The original Gunbird, among a lot of other Japanese shoot ’em ups by Psikyo, have been brought to the Nintendo Switch by none other than Zerodiv. It was only a matter of time before they brought the sequel, Gunbird 2, to the console as well. Of course, it could only be a good thing; I quite enjoyed these games whenever I got the opportunity to review them and Gunbird 2 is no exception.


Not unlike the first, Gunbird 2 has little premises for each of its playable characters. They seek out a goal for themselves but there is an overarching theme behind them: desire for a magic potion. These warriors are challenged to head on a quest to find the three powerful elements of Sun, Moon and Stars. Whoever brings the elements to the Potion God will be rewarded the legendary Almighty Potion and all its magical powers.


While not aesthetically different from its predecessor, Gunbird 2 still packs a visual wallop when it comes to the kinds of things seen onscreen. It’s slightly nullified by the fact that 1/3 of the arcade monitor’s resolution takes up the Switch’s screen in horizontal view, but it’s nevertheless enticing to see projectiles and explosions fly. The giant bosses also never cease to amaze.


Frankly, a lot of the game’s OST is repetitive. It uses a lot of the same beats in the stages taking place around the world. The melody itself doesn’t feel like it provides enough impact to fit the intense shooting action going on. It comes off more like something that could be part of Mega Man 8‘s soundtrack, but only barely making the cut. The sound effects are more gratifying, with punchy gunfire and enthusiastic character voice samples occupying this portion of the sound department.

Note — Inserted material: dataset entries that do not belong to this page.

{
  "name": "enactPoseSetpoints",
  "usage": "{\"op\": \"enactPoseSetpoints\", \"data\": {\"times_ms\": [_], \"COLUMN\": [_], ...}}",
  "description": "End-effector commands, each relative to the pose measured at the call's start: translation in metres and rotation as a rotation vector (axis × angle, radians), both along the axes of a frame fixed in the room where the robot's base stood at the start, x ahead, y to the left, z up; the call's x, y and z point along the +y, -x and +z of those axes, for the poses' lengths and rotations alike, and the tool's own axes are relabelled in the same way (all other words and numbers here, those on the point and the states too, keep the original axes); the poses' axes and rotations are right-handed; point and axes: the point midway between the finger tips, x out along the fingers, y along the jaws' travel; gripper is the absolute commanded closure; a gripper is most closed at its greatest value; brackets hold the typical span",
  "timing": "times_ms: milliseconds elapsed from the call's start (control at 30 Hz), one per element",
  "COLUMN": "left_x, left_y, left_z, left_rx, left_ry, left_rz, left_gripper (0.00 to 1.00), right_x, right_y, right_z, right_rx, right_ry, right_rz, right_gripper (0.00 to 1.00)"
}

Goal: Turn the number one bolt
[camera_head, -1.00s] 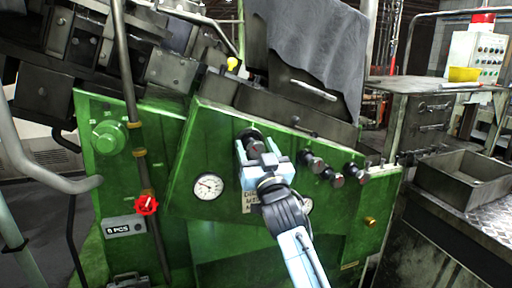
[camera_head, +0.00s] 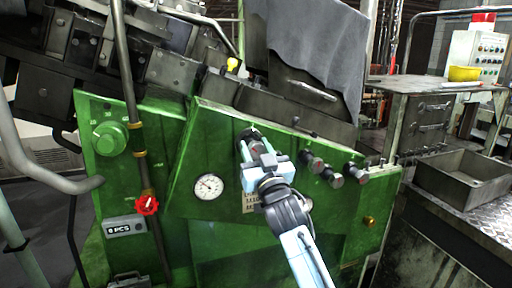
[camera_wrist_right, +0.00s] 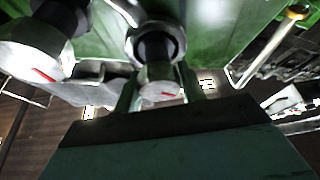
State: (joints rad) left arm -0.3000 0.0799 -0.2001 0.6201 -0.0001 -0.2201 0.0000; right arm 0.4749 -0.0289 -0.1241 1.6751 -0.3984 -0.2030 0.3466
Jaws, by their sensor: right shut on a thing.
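Several dark round bolts with lighter heads stick out of the sloped green machine face. The leftmost bolt (camera_head: 248,134) is partly hidden behind my right gripper (camera_head: 257,149). My right gripper is shut on this bolt, with a finger on each side of its head. In the right wrist view the held bolt (camera_wrist_right: 160,73) shows a silver head with a red mark, between the greenish fingertips (camera_wrist_right: 158,90). I cannot read a bolt number. My left gripper is not in view.
A round gauge (camera_head: 209,187) sits left of my right gripper. Further left are a green knob (camera_head: 109,137), a red valve handle (camera_head: 147,205) and a vertical pipe (camera_head: 130,90). A metal tray (camera_head: 462,180) stands at the right. A neighbouring bolt (camera_wrist_right: 30,50) is close in the wrist view.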

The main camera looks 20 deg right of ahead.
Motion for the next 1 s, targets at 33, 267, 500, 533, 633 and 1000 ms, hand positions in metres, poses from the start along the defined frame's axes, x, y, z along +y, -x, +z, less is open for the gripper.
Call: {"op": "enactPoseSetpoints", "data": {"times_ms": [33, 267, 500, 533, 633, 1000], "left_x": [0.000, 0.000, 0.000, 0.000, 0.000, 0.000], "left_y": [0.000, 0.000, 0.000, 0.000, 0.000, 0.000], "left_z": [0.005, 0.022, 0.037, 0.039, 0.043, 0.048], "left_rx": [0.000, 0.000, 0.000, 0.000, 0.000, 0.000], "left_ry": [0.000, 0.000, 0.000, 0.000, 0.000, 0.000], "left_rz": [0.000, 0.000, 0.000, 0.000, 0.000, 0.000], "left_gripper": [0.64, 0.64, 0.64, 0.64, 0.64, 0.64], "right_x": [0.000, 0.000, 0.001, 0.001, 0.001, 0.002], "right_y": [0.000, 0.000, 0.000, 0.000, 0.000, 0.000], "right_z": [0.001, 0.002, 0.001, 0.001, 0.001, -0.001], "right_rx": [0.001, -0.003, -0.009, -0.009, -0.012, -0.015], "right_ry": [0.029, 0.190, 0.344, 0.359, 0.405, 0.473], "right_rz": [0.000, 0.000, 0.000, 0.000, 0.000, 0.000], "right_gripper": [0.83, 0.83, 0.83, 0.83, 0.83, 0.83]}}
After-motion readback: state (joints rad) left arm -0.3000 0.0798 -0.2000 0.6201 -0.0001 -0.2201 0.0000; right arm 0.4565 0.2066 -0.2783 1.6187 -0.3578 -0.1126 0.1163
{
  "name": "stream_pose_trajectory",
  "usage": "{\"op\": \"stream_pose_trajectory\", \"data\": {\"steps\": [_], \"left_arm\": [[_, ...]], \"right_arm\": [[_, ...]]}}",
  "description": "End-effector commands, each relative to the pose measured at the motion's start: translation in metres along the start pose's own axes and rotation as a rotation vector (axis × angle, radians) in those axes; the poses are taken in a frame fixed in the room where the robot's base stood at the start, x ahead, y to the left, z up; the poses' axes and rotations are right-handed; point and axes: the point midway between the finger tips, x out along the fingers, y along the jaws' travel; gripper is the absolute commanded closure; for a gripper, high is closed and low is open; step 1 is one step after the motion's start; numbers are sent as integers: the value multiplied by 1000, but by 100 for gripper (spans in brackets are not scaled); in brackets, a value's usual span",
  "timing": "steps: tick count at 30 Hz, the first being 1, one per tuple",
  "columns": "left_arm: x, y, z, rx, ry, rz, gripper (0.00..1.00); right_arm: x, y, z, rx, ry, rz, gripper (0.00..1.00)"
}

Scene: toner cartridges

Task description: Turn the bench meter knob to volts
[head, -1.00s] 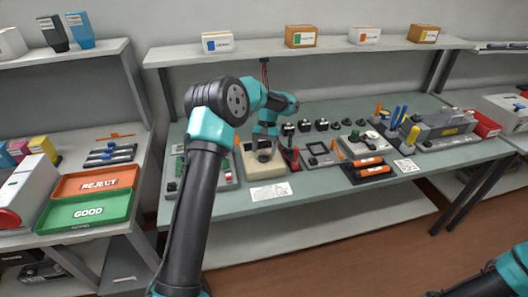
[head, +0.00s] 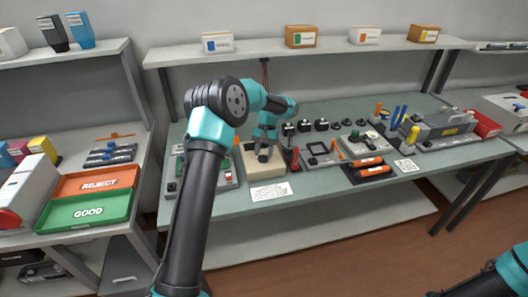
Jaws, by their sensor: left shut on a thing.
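The bench meter appears to be the beige box (head: 267,171) on the green bench top, left of the bench's middle. My left gripper (head: 263,157) points down over its top and is shut on the knob, which the fingers hide almost wholly. The meter's scale and the knob's pointer are too small and too covered to read. My right gripper is out of view; only part of my right arm shows at the lower right.
A white card (head: 271,191) lies in front of the beige box. A red-handled tool (head: 295,158) stands close to its right. Orange cylinders (head: 373,170) lie farther right. A grey device with switches (head: 226,176) sits to its left, partly behind my left arm.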

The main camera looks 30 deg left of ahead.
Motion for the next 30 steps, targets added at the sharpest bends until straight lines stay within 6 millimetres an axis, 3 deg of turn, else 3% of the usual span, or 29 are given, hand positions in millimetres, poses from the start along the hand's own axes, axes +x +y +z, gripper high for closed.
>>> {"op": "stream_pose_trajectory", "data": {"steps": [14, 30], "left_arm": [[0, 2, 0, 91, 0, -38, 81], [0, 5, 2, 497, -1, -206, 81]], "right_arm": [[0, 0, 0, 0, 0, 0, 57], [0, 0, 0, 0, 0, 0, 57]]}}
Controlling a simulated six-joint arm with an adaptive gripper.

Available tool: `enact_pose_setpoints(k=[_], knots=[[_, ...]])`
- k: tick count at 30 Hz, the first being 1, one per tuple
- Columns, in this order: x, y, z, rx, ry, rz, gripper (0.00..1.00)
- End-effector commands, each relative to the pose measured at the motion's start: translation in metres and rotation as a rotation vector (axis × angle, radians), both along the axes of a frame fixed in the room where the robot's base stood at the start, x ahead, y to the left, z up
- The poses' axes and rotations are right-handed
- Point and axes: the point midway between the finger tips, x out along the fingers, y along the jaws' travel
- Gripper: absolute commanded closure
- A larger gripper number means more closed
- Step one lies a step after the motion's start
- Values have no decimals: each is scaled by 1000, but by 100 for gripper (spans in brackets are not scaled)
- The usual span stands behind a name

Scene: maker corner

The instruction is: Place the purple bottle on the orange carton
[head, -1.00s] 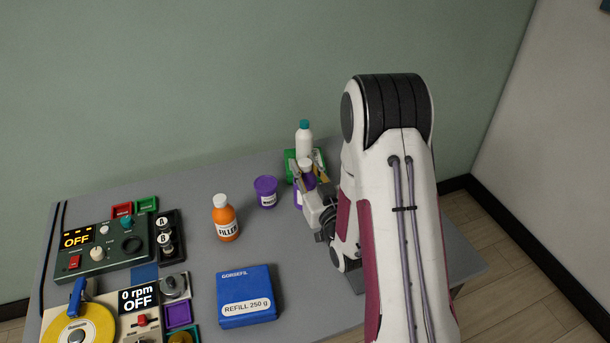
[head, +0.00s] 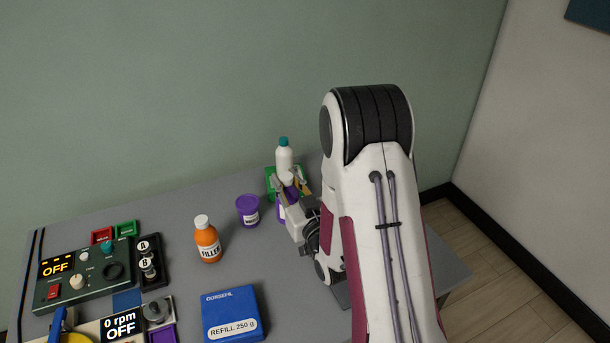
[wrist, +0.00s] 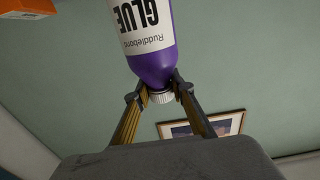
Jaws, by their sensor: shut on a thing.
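In the wrist view the purple bottle (wrist: 152,62) has a white label and a white ribbed cap. My gripper (wrist: 161,88) is shut on it at the neck, just by the cap; it also shows in the head view (head: 287,183). An orange block-like thing (wrist: 25,7), maybe the orange carton, is cut off at the wrist view's upper left corner. No orange carton shows in the head view.
A white bottle with a teal cap (head: 284,158) and a green thing (head: 270,181) are close behind my gripper. A purple tub (head: 247,212), orange filler bottle (head: 208,243) and blue refill box (head: 230,315) stand to the left. Control panels (head: 82,275) fill the far left.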

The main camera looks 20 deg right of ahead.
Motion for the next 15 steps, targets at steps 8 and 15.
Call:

As can be expected by this point, Gunbird 2 is late ’90s shoot ’em up bliss. In an elaborate series of levels, you can expect to dodge gunfire, shoot at all sorts of enemies, and power up your character in satisfyingly ridiculous fashions. There are also secondary attacks you could use to wipe the screen of enemies or deal significant damage to bosses. It’s the works really, but Gunbird 2 is a good case of “If it ain’t broke, don’t fix it”. It’s simply good fun while it lasts, and it is no less helped by the very well-polished assets that accompany the action-packed style of play.


If you’ve had fond memories playing this one on the Dreamcast back in the day or are just looking for a fun arcade game to play on the Switch, Gunbird 2 is well worth picking up from the eShop. While the music could have been better, everything else is as sound as you could hope for a game of its genre.